>> BEGIN Records shown

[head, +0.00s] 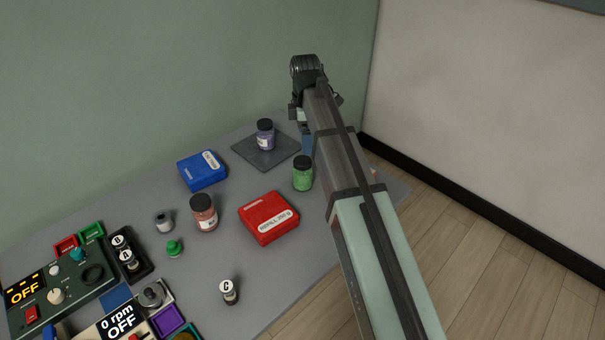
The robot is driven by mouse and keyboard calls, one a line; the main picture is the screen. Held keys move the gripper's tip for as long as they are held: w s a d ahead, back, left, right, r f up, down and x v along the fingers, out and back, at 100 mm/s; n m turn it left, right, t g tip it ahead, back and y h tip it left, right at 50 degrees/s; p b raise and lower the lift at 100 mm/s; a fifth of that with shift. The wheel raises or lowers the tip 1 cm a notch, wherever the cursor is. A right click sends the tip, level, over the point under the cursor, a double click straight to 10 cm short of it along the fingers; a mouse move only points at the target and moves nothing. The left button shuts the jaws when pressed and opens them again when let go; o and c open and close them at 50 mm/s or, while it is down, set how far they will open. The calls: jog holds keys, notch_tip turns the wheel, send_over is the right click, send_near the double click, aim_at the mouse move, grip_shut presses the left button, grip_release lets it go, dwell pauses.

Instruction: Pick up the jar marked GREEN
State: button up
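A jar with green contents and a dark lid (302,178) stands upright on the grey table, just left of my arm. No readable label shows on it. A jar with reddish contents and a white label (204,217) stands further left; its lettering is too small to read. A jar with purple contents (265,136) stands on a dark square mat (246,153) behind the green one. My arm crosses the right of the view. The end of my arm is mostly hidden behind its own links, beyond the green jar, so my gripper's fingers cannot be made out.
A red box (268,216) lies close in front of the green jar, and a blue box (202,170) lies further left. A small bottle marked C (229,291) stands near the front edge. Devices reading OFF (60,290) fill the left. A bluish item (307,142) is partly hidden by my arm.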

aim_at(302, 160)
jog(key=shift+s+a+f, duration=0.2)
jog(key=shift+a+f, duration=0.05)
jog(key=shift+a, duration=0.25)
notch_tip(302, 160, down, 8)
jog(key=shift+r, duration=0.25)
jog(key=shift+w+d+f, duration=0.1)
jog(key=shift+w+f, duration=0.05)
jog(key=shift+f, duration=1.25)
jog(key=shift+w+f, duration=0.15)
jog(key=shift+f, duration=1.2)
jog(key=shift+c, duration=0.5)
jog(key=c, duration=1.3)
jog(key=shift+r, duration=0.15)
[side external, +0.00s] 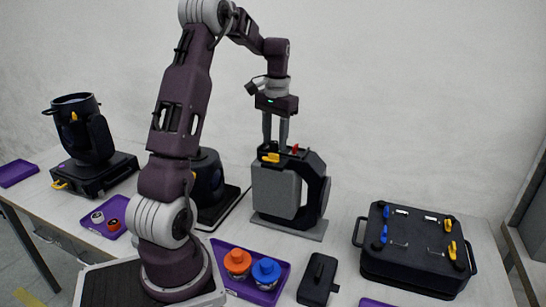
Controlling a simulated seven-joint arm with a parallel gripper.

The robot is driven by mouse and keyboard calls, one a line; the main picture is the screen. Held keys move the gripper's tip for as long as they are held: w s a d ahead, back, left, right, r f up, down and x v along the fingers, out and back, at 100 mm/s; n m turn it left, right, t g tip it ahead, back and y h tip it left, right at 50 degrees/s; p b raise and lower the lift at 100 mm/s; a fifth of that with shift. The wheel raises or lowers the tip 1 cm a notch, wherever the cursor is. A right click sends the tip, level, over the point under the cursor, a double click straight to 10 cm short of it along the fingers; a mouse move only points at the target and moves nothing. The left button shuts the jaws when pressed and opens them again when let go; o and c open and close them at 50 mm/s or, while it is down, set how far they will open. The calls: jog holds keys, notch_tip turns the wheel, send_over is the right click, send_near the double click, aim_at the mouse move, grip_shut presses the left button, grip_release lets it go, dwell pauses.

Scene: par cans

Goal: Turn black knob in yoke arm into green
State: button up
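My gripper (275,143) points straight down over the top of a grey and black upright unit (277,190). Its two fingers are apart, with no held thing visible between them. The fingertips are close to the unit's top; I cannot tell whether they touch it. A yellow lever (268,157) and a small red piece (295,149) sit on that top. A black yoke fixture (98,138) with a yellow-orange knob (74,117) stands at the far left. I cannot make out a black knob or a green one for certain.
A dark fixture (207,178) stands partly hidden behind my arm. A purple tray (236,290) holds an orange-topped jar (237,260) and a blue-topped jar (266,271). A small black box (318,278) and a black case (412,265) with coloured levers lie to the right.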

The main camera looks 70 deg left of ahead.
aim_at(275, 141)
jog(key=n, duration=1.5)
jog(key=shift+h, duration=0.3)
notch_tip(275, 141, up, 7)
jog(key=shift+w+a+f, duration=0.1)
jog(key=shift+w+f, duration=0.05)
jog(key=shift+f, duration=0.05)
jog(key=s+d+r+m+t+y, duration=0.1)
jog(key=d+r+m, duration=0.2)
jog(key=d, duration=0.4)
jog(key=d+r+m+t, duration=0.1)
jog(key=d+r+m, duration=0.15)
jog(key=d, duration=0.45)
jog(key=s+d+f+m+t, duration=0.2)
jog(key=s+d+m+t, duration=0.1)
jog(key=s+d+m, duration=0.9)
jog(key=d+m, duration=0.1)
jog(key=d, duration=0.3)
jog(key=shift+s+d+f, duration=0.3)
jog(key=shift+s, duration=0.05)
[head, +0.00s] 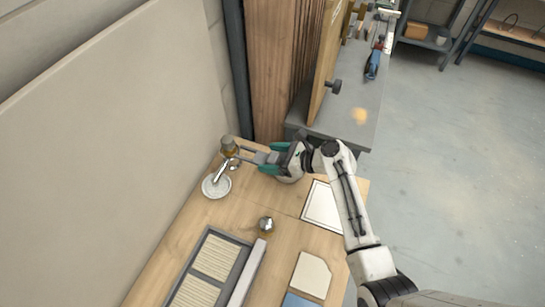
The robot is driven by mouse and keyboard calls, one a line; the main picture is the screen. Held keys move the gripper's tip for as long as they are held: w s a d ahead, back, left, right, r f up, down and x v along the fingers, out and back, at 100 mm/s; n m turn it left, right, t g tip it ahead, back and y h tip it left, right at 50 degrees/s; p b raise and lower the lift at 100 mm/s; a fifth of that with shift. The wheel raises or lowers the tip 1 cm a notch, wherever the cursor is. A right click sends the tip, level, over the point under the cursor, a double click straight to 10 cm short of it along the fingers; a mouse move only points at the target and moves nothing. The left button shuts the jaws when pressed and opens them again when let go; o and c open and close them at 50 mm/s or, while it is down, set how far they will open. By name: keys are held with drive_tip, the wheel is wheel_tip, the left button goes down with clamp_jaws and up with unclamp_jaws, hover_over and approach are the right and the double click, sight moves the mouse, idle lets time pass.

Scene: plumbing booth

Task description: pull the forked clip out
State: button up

>> END Records shown
>> BEGIN Records shown

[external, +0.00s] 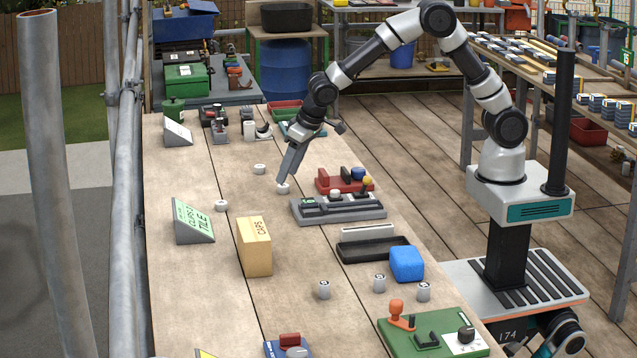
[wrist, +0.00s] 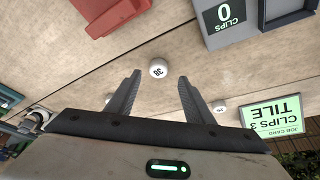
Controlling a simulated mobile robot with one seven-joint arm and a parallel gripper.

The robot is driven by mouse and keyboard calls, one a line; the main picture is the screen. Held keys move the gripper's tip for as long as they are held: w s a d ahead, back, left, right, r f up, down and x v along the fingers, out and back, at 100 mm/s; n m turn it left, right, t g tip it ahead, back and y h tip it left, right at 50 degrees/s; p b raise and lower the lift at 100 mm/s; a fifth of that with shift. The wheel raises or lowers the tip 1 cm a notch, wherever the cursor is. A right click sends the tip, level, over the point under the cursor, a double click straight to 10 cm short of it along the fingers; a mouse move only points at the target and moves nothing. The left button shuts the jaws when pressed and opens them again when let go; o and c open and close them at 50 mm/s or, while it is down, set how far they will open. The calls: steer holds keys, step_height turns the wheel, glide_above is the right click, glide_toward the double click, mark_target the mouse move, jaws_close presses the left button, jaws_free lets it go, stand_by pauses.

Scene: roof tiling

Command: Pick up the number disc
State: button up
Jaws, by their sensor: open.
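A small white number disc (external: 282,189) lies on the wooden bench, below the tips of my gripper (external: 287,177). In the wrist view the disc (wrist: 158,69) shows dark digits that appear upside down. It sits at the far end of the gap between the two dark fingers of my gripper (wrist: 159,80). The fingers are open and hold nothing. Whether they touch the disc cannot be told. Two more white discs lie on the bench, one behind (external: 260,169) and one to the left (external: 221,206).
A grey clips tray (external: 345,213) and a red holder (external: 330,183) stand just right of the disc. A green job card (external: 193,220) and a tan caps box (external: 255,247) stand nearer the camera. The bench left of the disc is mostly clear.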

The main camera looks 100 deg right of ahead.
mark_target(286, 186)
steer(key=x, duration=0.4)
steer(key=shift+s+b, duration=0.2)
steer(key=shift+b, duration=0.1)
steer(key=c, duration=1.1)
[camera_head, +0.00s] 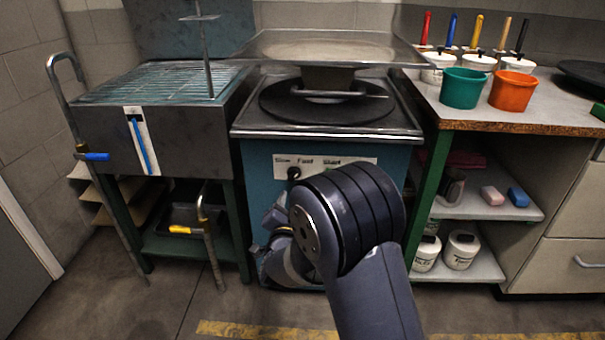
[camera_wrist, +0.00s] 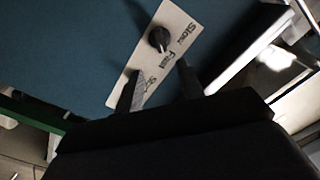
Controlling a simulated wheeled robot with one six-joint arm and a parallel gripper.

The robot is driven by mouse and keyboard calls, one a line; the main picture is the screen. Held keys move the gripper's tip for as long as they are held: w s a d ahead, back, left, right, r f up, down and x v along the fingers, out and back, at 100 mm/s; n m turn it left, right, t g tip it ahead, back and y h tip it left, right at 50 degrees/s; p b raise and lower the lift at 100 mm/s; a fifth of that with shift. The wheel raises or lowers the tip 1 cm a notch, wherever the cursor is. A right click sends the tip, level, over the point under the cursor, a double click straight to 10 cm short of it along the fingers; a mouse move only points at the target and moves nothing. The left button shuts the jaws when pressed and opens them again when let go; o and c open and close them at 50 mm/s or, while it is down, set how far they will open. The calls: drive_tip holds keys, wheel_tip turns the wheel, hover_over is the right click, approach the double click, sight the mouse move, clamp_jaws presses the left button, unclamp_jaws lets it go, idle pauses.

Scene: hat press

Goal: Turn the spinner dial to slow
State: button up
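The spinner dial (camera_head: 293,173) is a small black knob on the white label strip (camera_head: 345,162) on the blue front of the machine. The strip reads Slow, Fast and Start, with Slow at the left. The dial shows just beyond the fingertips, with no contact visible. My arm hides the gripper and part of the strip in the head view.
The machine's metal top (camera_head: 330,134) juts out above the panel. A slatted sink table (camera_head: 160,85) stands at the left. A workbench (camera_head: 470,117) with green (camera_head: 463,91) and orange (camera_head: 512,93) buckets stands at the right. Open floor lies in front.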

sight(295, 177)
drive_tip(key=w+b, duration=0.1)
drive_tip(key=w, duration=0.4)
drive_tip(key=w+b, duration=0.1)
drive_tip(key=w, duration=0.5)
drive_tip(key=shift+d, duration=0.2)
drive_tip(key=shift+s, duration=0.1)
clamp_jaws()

>> END Records shown

▶ [Prompt]: Write out the lines running from the one that contains "[side external, +0.00s]" through the one that contains "Goal: Turn black knob in yoke arm into green", ends included, and nothing else. Pictures stay out of the copy.

▶ [Response to this exercise]:
[side external, +0.00s] 
Controlling a simulated seven-joint arm with a parallel gripper.

The robot is driven by mouse and keyboard calls, one a line; the main picture is the screen. Held keys move the gripper's tip for as long as they are held: w s a d ahead, back, left, right, r f up, down and x v along the fingers, out and back, at 100 mm/s; n m turn it left, right, t g tip it ahead, back and y h tip it left, right at 50 degrees/s; p b raise and lower the lift at 100 mm/s; a fifth of that with shift. The wheel raises or lowers the tip 1 cm a notch, wherever the cursor is. A right click sends the tip, level, over the point under the cursor, a double click straight to 10 cm short of it along the fingers; a mouse move only points at the target and moves nothing. The left button shuts the jaws when pressed and opens them again when let go; o and c open and close them at 50 mm/s or, while it is down, set how far they will open. The calls: jog holds keys, notch_tip turns the wheel, send_over is the right click, send_near the double click, aim_at the mouse move, grip_shut presses the left button, grip_release lets it go, dwell pauses.

Scene: par cans

Goal: Turn black knob in yoke arm into green

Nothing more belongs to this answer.